Overall, Africa’s perceived attractiveness has fallen over the past year. However, those already familiar with the continent remain relatively bullish.

Notwithstanding the bleak global and regional outlook, the International Monetary Fund (IMF) predicts 19 sub-Saharan African countries achieving real GDP growth of over 5 per cent during 2016-17.

Additionally, FDI inflows are expected to reach US$60-66bn this year, coupled with some privatisation of state-owned assets and proactive FDI legislation in the region.

The rise in FDI inflows will mostly occur in public utilities, transport and construction, followed by automotive industry and light manufacturing, such as food/beverages – reflecting growing consumer markets.
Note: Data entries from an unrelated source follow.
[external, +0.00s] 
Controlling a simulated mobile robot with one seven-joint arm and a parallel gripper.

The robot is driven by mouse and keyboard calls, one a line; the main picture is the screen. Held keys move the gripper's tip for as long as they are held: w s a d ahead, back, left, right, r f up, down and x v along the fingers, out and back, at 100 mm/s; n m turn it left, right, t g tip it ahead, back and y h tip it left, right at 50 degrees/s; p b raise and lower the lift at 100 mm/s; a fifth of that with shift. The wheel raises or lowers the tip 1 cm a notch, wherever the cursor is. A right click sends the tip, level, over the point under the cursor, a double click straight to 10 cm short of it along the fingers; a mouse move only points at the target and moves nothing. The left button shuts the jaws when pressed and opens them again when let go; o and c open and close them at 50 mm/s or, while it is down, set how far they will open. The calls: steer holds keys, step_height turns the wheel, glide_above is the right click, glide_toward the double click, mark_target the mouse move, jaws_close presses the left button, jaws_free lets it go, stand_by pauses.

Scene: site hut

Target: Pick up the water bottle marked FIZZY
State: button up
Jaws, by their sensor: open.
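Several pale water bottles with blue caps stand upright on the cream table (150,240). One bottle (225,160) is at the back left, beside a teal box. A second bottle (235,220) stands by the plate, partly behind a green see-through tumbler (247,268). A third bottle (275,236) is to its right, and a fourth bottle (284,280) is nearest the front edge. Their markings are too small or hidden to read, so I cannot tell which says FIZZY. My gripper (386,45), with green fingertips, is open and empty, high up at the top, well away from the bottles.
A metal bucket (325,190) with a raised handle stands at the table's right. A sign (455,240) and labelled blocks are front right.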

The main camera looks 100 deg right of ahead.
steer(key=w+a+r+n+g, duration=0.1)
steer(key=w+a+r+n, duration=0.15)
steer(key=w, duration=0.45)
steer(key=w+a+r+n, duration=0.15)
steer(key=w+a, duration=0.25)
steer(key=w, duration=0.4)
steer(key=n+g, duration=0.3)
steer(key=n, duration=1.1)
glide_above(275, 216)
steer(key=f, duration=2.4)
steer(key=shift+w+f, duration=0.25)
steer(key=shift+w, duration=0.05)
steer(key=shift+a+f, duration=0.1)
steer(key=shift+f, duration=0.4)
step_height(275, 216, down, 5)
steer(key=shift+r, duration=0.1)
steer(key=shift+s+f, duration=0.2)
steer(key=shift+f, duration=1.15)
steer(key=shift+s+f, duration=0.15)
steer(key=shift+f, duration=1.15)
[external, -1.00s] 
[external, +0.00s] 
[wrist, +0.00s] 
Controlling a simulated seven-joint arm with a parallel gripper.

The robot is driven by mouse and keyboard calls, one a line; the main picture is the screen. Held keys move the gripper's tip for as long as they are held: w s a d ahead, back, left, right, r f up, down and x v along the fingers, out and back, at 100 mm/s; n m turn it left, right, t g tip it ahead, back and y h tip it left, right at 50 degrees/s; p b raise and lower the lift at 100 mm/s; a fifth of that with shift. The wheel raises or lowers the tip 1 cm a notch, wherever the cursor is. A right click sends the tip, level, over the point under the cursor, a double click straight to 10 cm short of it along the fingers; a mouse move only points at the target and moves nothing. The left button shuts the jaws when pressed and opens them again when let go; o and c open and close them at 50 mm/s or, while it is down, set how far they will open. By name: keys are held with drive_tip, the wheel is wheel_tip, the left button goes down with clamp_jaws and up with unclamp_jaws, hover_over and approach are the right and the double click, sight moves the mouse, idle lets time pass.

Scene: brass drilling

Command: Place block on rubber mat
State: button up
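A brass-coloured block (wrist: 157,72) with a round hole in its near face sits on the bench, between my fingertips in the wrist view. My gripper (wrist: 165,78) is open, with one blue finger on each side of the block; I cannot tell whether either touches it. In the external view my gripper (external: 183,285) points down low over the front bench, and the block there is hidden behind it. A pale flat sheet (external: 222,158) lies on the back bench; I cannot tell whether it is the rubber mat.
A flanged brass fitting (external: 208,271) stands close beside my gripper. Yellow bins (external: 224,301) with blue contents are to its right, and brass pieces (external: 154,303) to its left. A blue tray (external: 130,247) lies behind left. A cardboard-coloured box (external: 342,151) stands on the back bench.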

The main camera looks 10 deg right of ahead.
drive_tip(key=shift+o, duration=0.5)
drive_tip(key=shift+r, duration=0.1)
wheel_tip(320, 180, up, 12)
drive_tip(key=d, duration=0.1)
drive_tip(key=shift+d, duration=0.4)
Both Kenya and Tanzania now permit full foreign ownership of listed companies and

Ethiopia has slowly liberalised its manufacturing and retail sectors. In sum, as competition for external risk capital heats up, the African countries need to improve their FDI regimes and increase infrastructure spending, especially on power-generation and transport networks to become more appealing to MNCs.